From the listing below, pull out the lines that hold "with".

====================

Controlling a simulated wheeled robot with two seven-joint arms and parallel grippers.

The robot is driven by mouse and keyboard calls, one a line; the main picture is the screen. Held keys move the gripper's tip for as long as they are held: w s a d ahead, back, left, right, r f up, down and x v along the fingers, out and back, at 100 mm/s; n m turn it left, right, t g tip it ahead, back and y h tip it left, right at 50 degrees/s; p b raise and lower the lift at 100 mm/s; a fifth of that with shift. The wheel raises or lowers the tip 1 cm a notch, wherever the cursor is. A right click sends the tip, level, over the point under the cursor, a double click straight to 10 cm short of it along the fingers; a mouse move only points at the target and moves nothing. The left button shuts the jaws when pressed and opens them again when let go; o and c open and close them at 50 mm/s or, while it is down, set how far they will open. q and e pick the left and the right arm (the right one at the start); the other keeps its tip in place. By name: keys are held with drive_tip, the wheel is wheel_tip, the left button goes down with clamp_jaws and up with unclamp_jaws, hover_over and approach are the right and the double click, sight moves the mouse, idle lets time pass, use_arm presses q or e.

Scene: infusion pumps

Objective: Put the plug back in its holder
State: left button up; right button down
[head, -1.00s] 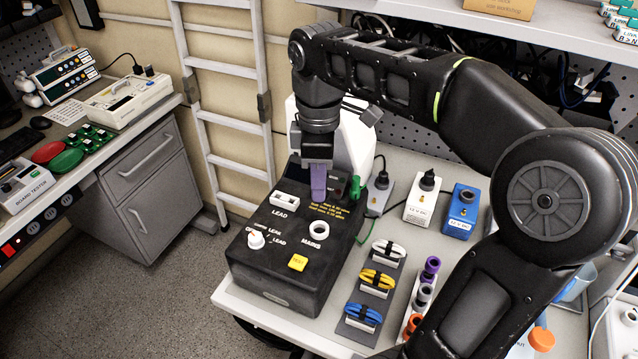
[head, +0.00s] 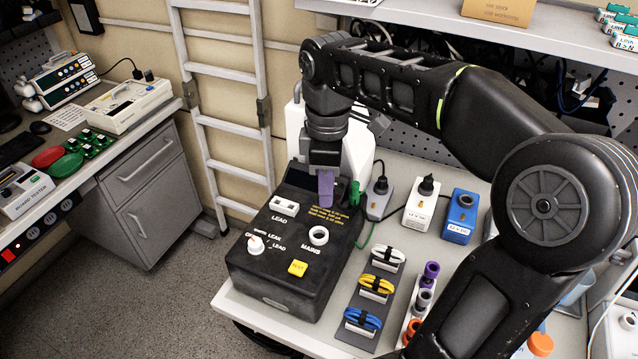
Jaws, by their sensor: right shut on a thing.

====================

**RESULT OF THIS TASK:**
Controlling a simulated wheeled robot with two seven-joint arms and parallel grippers.
The robot is driven by mouse and keyboard calls, one a line; the main picture is the screen. Held keys move the gripper's tip for as long as they are held: w s a d ahead, back, left, right, r f up, down and x v along the fingers, out and back, at 100 mm/s; n m turn it left, right, t g tip it ahead, back and y h tip it left, right at 50 degrees/s; p b raise and lower the lift at 100 mm/s; a fifth of that with shift. The wheel raises or lowers the tip 1 cm a notch, wherever the cursor is. A right click sends the tip, level, over the point under the cursor, a double click straight to 10 cm short of it along the fingers; a mouse move only points at the target and moves nothing. The left button shuts the jaws when pressed and opens them again when let go; o and c open and close them at 50 mm/s or, while it is down, set how far they will open. q and e pick the left and the right arm (the right one at the start); the other keeps its tip in place. By name: keys are held with drive_tip, the wheel is wheel_tip, the left button goes down with clamp_jaws and up with unclamp_jaws, hover_over and approach are the right and the double click, sight moves the mouse, idle lets time pass, use_arm presses q or e.

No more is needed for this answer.